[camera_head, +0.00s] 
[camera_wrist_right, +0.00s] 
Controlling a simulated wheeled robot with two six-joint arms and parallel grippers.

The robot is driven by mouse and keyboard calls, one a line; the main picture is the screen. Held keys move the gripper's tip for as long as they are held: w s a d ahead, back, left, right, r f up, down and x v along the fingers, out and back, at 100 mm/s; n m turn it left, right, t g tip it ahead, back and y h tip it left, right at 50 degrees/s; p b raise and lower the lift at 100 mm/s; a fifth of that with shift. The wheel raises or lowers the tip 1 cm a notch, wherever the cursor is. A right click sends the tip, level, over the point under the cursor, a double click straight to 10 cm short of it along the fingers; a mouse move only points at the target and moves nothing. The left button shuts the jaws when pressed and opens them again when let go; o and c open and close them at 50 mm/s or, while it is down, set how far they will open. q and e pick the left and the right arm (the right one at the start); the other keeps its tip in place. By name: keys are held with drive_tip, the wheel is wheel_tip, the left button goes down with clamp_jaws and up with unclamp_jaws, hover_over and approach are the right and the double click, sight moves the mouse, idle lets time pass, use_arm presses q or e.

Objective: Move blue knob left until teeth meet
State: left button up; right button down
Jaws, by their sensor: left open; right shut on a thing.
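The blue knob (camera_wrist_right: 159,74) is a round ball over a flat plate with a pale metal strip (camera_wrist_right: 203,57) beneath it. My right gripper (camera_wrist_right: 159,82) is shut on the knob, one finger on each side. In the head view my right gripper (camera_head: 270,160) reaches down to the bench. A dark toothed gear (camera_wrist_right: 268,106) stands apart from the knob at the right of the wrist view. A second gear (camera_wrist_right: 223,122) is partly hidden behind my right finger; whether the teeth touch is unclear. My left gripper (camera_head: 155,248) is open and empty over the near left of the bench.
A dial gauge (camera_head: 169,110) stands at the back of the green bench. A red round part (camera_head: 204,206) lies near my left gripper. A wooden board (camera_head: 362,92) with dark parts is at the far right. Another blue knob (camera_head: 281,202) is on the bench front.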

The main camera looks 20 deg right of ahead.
= = = =
▶ EXERCISE DESCRIPTION: Nothing outside the span should appear: copy exactly from the line with "The robot is" through the line with "State: left button up; right button down".

▶ ANSWER BELOW:
The robot is driven by mouse and keyboard calls, one a line; the main picture is the screen. Held keys move the gripper's tip for as long as they are held: w s a d ahead, back, left, right, r f up, down and x v along the fingers, out and back, at 100 mm/s; n m turn it left, right, t g tip it ahead, back and y h tip it left, right at 50 degrees/s; p b raise and lower the lift at 100 mm/s; a fifth of that with shift. The wheel raises or lowers the tip 1 cm a notch, wherever the cursor is. A right click sends the tip, level, over the point under the cursor, a double click straight to 10 cm short of it along the fingers; a mouse move only points at the target and moves nothing. The left button shuts the jaws when pressed and opens them again when let go; o and c open and close them at 50 mm/s or, while it is down, set how far they will open. q and e pick the left and the right arm (the right one at the start); the other keeps its tip in place. By name: keys are held with drive_tip, the wheel is wheel_tip, the left button goes down with clamp_jaws and up with unclamp_jaws, hover_over and approach are the right and the double click, sight moves the mouse, idle lets time pass, use_arm presses q or e.

Objective: Move blue knob left until teeth meet
State: left button up; right button down

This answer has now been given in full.